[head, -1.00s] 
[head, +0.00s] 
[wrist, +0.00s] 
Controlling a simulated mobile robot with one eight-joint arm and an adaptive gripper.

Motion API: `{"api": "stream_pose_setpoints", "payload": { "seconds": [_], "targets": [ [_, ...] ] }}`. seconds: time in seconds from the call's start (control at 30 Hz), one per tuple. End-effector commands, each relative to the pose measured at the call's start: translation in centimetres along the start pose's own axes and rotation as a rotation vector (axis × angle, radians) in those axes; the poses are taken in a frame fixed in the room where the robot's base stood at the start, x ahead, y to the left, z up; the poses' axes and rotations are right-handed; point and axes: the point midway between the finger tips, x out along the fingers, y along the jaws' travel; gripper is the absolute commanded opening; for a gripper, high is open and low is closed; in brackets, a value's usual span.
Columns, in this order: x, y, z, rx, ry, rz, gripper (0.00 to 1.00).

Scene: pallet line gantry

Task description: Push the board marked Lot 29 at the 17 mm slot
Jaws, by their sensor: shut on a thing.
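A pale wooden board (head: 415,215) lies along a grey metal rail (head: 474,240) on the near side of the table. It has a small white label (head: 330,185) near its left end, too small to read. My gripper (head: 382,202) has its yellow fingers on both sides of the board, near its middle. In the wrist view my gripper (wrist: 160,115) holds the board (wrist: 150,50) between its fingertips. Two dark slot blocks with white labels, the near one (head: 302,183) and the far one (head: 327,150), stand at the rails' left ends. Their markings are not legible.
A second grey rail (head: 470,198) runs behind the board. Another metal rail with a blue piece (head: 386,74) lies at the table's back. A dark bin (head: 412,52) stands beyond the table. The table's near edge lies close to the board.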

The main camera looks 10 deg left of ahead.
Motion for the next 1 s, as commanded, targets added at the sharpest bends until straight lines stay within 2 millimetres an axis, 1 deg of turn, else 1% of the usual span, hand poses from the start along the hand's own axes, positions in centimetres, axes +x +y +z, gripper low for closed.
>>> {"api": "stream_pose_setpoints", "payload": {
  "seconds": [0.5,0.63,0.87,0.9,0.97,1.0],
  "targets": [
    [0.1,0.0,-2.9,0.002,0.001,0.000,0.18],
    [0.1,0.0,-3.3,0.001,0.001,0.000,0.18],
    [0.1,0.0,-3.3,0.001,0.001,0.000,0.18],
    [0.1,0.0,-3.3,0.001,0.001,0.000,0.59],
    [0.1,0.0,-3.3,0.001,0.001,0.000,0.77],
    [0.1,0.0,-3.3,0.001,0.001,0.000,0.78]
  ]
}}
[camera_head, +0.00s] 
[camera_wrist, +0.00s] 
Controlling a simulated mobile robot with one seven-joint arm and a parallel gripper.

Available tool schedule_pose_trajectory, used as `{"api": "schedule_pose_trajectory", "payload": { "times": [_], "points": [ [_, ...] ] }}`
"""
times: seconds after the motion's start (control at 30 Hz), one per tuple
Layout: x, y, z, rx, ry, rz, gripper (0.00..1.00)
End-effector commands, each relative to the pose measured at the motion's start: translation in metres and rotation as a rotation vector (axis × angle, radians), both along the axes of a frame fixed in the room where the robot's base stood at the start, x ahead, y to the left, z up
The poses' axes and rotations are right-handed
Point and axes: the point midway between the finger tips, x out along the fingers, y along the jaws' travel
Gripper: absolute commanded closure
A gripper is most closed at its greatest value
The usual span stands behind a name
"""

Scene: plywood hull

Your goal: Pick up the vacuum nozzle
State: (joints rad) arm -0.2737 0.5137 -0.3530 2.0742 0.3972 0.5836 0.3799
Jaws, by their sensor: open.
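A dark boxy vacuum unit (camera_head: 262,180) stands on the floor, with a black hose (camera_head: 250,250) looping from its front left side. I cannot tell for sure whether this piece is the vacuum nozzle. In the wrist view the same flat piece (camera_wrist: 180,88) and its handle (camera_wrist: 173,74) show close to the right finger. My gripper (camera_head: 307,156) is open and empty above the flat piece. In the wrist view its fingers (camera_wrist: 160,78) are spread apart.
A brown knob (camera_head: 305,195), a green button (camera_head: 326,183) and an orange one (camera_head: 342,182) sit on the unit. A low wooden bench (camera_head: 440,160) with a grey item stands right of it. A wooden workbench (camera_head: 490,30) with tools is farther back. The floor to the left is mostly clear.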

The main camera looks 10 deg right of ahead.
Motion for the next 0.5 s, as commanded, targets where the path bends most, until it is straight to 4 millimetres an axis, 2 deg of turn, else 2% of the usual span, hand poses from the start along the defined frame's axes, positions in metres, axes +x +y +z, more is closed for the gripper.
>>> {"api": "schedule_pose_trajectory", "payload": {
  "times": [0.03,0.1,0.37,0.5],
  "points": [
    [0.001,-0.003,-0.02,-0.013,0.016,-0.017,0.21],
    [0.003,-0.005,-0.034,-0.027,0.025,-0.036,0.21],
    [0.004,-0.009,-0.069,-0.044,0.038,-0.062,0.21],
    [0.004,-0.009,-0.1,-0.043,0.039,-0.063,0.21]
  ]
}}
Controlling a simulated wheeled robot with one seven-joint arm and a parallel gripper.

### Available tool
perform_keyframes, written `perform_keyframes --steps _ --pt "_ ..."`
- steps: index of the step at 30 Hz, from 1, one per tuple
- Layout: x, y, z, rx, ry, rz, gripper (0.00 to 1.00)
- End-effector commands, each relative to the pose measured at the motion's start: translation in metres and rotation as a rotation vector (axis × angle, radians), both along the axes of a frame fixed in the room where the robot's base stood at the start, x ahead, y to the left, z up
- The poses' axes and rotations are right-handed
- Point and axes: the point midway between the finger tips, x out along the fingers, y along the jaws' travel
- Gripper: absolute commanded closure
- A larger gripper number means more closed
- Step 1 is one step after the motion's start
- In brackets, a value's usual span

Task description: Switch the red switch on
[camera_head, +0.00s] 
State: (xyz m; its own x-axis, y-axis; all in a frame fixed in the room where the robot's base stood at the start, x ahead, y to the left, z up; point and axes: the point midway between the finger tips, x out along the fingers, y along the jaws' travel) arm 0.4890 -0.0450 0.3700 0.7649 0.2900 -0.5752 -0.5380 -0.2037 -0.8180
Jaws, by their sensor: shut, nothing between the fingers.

----------------------------------------

Short exercise —
Take every line from the data above that holds "steps" and copy it out.

The solution —
perform_keyframes, written `perform_keyframes --steps _ --pt "_ ..."`
- steps: index of the step at 30 Hz, from 1, one per tuple

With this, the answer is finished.